**What to work on:**
Whenever a line below holds the word "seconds", copy that line.

**Data segment:**
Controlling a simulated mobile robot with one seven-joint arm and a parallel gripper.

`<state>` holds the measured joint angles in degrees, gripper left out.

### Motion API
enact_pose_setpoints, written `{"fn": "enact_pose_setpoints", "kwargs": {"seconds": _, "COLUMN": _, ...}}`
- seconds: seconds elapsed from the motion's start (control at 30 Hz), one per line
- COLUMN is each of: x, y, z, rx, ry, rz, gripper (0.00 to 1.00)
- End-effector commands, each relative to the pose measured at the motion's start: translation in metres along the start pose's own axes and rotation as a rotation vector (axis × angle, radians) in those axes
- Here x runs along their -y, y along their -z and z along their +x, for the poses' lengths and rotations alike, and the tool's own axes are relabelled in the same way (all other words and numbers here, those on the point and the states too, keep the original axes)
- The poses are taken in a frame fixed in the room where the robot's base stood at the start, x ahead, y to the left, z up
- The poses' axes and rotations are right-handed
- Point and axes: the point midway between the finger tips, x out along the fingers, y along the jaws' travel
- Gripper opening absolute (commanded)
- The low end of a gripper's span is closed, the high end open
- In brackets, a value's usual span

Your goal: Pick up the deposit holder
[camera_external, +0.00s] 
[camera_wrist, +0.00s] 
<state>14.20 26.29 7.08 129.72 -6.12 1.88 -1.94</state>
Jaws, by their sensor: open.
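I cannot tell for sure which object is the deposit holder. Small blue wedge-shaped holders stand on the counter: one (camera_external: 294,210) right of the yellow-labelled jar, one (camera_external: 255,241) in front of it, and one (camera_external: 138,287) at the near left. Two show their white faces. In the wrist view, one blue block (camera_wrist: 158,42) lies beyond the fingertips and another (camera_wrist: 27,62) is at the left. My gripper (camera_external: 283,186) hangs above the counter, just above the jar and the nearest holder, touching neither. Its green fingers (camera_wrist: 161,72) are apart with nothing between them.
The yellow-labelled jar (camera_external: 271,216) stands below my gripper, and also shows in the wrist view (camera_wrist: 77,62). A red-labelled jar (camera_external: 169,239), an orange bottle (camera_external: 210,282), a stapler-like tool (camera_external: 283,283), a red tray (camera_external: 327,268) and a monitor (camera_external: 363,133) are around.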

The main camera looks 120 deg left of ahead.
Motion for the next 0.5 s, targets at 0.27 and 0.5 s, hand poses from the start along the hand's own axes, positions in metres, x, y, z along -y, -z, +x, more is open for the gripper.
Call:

**Problem solution:**
enact_pose_setpoints, written `{"fn": "enact_pose_setpoints", "kwargs": {"seconds": _, "COLUMN": _, ...}}`
- seconds: seconds elapsed from the motion's start (control at 30 Hz), one per line

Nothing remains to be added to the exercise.